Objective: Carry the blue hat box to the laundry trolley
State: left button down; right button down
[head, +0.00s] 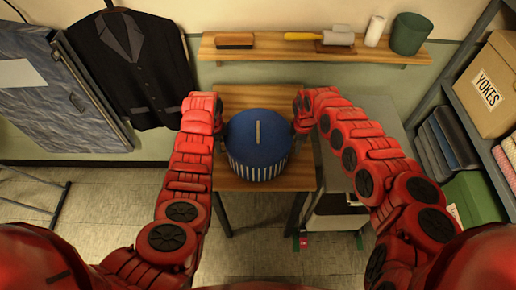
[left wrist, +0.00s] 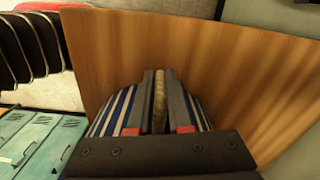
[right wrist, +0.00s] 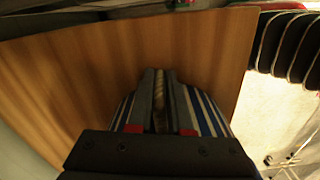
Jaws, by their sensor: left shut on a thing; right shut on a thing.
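The blue hat box (head: 272,135) has a blue lid with a tan strip on top and blue-and-white striped sides. It is over the small wooden table (head: 240,97); I cannot tell whether it touches the tabletop. My left gripper (head: 220,128) and my right gripper (head: 299,126) are at its opposite sides. In the left wrist view my left gripper (left wrist: 160,80) is shut on a tan, rope-like piece at the box's side. In the right wrist view my right gripper (right wrist: 159,80) is shut on a similar piece. I cannot identify the laundry trolley with certainty.
A wall shelf (head: 280,50) with a brush, a roller and a green pot is behind the table. A dark jacket (head: 133,65) hangs at the left. A grey unit (head: 372,112) stands right of the table, with shelves further right. Floor (head: 110,205) shows at the left.

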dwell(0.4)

## Required work
Each line of the data should be quoted exactly, with pictures left out.

## Expected answer
Objective: Carry the blue hat box to the laundry trolley
State: left button down; right button down
[head, +0.00s] 
[left wrist, +0.00s] 
[right wrist, +0.00s] 
Jaws, by their sensor: left shut on a thing; right shut on a thing.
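The blue hat box (head: 272,135) has a blue lid with a tan strip on top and blue-and-white striped sides. It is over the small wooden table (head: 240,97); I cannot tell whether it touches the tabletop. My left gripper (head: 220,128) and my right gripper (head: 299,126) are at its opposite sides. In the left wrist view my left gripper (left wrist: 160,80) is shut on a tan, rope-like piece at the box's side. In the right wrist view my right gripper (right wrist: 159,80) is shut on a similar piece. I cannot identify the laundry trolley with certainty.
A wall shelf (head: 280,50) with a brush, a roller and a green pot is behind the table. A dark jacket (head: 133,65) hangs at the left. A grey unit (head: 372,112) stands right of the table, with shelves further right. Floor (head: 110,205) shows at the left.

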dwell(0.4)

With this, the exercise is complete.